Yelp reviews as a genre have a lot to admire, but my favorite have to be the ones where someone wanted something very specific, and headed straight for an establishment that plainly does not have the thing in question. The best example of this phenomenon, alas from life, not Yelp, might be when, at a thoroughly decorated Thai restaurant in Heidelberg, Germany, some people came in asking if the place sold schnitzel. Confusing it, seemingly, with a nearby beer-centric restaurant.

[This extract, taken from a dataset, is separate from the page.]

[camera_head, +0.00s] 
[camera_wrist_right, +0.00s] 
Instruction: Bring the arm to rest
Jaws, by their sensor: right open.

Not all cluelessness counts. It needs to be a case where it's obvious a place is/has one thing, and yet the customer demand should somehow trump all, to the point of actually transforming an establishment. And ideally the mistaken individual(s) will be locals - it needs to be entitlement at best, obliviousness at worst, and not culture shock. (It's not hilarious if someone just in from a country that doesn't have the chain - if such places still exist - assumes Starbucks serves hamburgers, or, along the same lines, if someone from a place where the only coffee bars are Starbucks orders a "grande" at a different one while on vacation.) Nor can it be culture clash (class-inflected) within a community - someone used to fast food expecting fries at an upscale restaurant whose emphasis is foams. It needs to be abundantly clear that the mistake was the customer's, and that the customer does not see this.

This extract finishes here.